I did due diligence in my search. I am nothing if not thorough when I am researching. But dog training is a very confusing world for the uninitiated. I didn't realize how important understanding a potential trainer's training philosophy was. I found a highly respected (rightfully so) training school with great reviews. I set up an initial meeting and I was very impressed with their professionalism, knowledge, and love of dogs. They explained they were "balanced" trainers, meaning they used both positive rewards and corrections in their training. That sounded intriguing, I mean more is better, right? These were good people. I can't say that enough. So I enrolled Jasper and myself in their beginning obedience class.
Jasper and I were the stars of the class. We did the hours of homework (yes, hours) we were given. Jasper's "stay" and "sit" and "heel" were the envy of the other teams. I was so focused on doing well, and to my credit, on doing the best for Jasper I could. I didn't see what the training was doing to him. He was becoming obedient but he wasn't happy. But I didn't see it ... well, that's not true. I saw it, but I thought the trainers knew much more than I did, so I ignored it. But this photo from my Facebook page talked about how Jasper didn't seem thrilled about going to class. I should have listened to myself.
A year or so later, I was able to move into my first house, with a HUGE backyard. I figured it was time to add another dog to the family. I combed all of the adoption sites and one Saturday morning this photo showed up on my screen. Gerald was up for adoption at an event at a local PetCo that day. I was there in 45 minutes.
I had never had a puppy before, let alone an Australian Shepherd / Coonhound puppy. I immediately fell in love with his exuberance and whip-smart intelligence, but I was in over my head. My house is right by a large park and I imagined how lovely it would be to walk my new puppy through the park, as he frolicked with the other dogs. HA! He was a nightmare on leash. I knew I needed help.
My dog walker at the time, gave me the names of some really good positive trainers in town. I read about them, but I had it in my head that Gerald was a tough nut to crack and I felt the folks I had taken Jasper to were going to be the right fit. I signed us up, and we began the same process Jasper and I had gone through. I had a large backyard now, so the early exercises were much easier to fit into my schedule. However, Gerald being a precocious puppy, didn't take to them at all. I figured this meant he really needed them, and I doubled down.
During our third session we were working on "heel." Gerald was on a slip-lead, which is a cloth rope leash that goes through a metal loop. This gives a slip knot type loop that goes on the dog's neck. If they pull, the slip knot tightens ... and tightens ... and tightens. It's the same mechanics as a choke chain.
Class that day was particularly hectic. They had moved into a new building and the front door went right into the classroom and the office was off of that. During our class there were several deliveries. We also had a trainer in training in our class and a new demo dog whining in a crate. It was a lot. Gerald was way too distracted for a "heel" so I stopped and knelt down to talk to him and tell him it was okay. But the trainers yelled at me to keep moving, that he was playing me, and he'll figure it out if I just keep moving. So I did. I barked out "HEEL" as I dragged my beloved confused pup around that training room until he melted into a puddle of his own urine.

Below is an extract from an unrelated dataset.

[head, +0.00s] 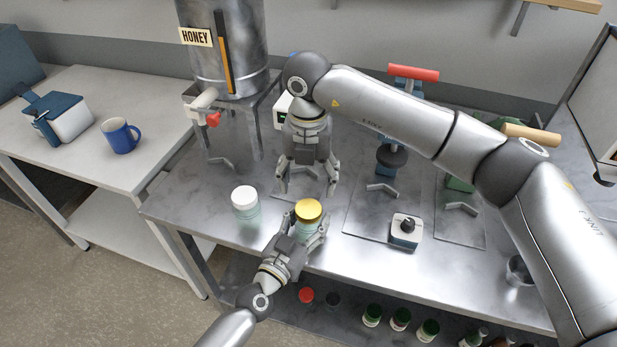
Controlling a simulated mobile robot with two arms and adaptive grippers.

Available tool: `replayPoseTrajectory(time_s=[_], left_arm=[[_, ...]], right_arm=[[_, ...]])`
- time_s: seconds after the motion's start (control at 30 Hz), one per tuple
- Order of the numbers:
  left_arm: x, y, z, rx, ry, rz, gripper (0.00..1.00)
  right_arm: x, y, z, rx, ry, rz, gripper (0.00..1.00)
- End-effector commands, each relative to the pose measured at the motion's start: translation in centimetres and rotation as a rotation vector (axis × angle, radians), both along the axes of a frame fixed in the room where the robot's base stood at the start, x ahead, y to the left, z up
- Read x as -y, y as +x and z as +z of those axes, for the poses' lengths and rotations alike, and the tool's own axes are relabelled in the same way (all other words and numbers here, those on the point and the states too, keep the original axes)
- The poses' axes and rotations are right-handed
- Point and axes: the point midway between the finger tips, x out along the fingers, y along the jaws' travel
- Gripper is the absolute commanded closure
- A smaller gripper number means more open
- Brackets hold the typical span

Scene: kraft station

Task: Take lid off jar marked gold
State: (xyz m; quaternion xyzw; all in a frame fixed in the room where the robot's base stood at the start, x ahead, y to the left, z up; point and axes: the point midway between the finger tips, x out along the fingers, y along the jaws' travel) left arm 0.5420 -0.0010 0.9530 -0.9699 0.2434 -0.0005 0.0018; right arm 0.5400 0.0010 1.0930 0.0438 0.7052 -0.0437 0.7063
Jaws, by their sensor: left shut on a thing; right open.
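The jar with the gold lid (308,210) stands near the front edge of the steel table. My left gripper (305,228) reaches in from below and is shut around the jar's body, under the lid, hiding most of it. My right gripper (307,187) hangs just behind and above the gold lid, fingers pointing down, open and empty. A second jar with a white lid (244,199) stands upright to the left, apart from both grippers.
A honey tank (225,50) on a stand with a red-handled tap (212,118) is behind left. A small box with a black knob (405,230) stands to the right. A shelf below holds several jars. A blue mug (121,135) is on the left table.

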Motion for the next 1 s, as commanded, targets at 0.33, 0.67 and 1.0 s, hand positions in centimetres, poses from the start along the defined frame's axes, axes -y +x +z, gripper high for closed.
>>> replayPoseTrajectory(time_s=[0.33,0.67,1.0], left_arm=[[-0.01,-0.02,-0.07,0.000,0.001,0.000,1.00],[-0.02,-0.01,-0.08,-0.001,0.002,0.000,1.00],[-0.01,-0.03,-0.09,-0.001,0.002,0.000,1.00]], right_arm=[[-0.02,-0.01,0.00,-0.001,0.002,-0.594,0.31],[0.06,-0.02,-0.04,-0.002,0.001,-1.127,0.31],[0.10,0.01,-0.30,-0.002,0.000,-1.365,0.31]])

We never went back. I never got my money back for the remainder of the classes I had bought and I didn't care. I told my dog walker about this the next time she came by. She was so relieved. She said "I didn't want to say anything, but Gerald was getting worse, not better." She didn't blame me, she didn't say "I told you so." She just gave me a brochure for Noble Beast Dog Training (they rock), a larger positive training company in town. I made the call and they sent out the most amazing trainer, BEX.

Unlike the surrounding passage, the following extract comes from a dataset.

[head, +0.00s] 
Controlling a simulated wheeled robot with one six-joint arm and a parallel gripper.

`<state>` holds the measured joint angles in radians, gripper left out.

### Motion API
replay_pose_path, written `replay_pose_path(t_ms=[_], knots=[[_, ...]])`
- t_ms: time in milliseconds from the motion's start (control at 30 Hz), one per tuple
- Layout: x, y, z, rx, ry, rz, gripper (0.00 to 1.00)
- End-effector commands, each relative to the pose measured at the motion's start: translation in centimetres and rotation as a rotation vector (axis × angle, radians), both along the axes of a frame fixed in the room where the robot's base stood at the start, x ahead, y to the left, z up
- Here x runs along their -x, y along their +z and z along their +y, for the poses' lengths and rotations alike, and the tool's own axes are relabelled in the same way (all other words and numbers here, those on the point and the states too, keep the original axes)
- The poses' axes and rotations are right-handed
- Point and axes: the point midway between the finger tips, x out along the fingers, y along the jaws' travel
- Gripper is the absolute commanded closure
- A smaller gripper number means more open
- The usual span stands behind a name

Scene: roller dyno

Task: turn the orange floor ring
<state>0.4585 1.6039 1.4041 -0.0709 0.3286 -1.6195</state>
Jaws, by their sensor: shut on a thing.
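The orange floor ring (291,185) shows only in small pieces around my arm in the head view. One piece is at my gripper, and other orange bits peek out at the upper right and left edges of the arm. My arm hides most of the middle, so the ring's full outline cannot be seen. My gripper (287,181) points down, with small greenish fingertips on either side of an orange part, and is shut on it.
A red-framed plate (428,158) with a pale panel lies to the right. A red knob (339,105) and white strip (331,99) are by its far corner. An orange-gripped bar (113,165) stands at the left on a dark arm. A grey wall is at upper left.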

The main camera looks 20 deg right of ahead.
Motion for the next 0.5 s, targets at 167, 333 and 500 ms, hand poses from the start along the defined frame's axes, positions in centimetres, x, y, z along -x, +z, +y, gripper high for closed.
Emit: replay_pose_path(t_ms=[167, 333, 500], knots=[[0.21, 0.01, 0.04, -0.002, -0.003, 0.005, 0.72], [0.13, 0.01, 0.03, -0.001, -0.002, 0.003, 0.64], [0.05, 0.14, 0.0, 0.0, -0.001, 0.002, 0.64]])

She came to my house with handout after handout about the science behind positive training. She showed me how I could use treats and praise and this weird clicker thing to encourage Gerald, to let him know he was doing a good job. BEX showed me I didn't have to drag my dog around until he gave up and "obeyed."
It took a while to repair the damage I had done to my relationship with Gerald. We continued to take classes at Noble Beast. I signed Jasper up for classes, and when we added Fritz to the family, he took classes as well
BEX and the folks at Noble Beast literally changed my life. I started out as a clueless dog owner who just wanted to do right by his dogs. I believe I made every possible mistake ... TWICE ... and with grace and science and empathy they led me to a much better place. I was sold on positive training.

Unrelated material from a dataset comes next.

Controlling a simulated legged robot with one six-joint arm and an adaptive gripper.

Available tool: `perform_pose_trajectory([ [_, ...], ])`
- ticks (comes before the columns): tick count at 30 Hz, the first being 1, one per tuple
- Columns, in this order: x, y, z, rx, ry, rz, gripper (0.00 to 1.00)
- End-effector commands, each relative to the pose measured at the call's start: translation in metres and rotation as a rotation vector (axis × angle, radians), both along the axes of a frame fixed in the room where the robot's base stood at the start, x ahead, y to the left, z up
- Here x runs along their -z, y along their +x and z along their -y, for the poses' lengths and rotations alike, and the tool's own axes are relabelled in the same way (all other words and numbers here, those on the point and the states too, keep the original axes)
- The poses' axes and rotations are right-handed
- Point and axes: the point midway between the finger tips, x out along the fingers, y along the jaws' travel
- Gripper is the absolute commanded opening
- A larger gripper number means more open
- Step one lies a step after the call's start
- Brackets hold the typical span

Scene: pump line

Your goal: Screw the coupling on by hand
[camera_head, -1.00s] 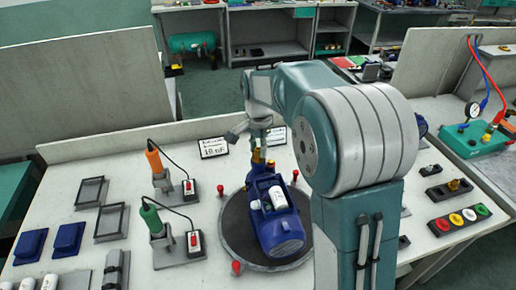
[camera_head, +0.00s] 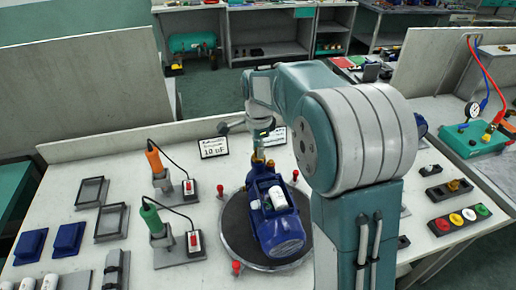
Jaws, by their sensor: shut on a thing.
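A blue pump (camera_head: 280,225) with a white cylinder on top lies on the dark round turntable (camera_head: 234,228). Its far end points toward the back of the bench. The brass-coloured coupling (camera_head: 257,157) shows as a small patch at that far end. My gripper (camera_head: 259,150) points down there and is shut on the coupling. The fingers are small in view and hide most of the coupling, so its thread and seating cannot be made out.
Red knobs (camera_head: 236,267) stand around the turntable rim. To the left are an orange-handled tool (camera_head: 154,158) and a green-handled tool (camera_head: 151,219) on stands, grey trays (camera_head: 111,222) and blue blocks (camera_head: 68,239). A label sign (camera_head: 213,147) stands behind. Coloured buttons (camera_head: 462,217) lie right.

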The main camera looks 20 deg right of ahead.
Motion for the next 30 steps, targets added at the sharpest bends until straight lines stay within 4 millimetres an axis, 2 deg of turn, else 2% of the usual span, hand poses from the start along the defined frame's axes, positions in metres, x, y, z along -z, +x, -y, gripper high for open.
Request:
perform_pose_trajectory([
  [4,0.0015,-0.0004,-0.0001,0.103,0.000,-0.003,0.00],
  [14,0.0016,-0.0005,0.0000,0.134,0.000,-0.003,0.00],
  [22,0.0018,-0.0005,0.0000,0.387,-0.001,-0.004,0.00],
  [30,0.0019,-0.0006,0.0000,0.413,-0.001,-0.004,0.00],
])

So when I wanted to volunteer in the rescue world, I made sure I found a rescue or shelter that only used positive training. Luckily I found the Dumb Friends League. I went through their classes and joined the Head Start program. I gained confidence as a trainer, working with four or five new dogs every week. After a year-and-a-half and over 300 dogs, I realized this is something I could actually do. If I could help folks avoid the painful mistakes I had made, that would feel pretty good. So I found the best training academy I could, the Victoria Stilwell Academy for Dog Training & Behavior ... and here I am.
I am happy to say Gerald and I have a strong relationship. I'm still in over my head (he is SO smart) but we look forward to our training sessions now. The time we spend training strengthens our bond, it doesn't tear it down. At the end there's a little video of Gerald learning "roll over." You can hear Jasper in the background. Jasper loves training now too, he's always eager for his turn. We all love the time we spend together when we train. Gerald gave that to us.
Now back to the subject of this post. I'm a positive dog trainer not because of the dogs (although they're a huge part) but because of the humans. I know what it's like to be in need of help and what it's like to make some really desperate choices. It doesn't feel good. If I can be somebody's BEX, I'll feel like I've given back a little to all the folks and dogs who've given me so much.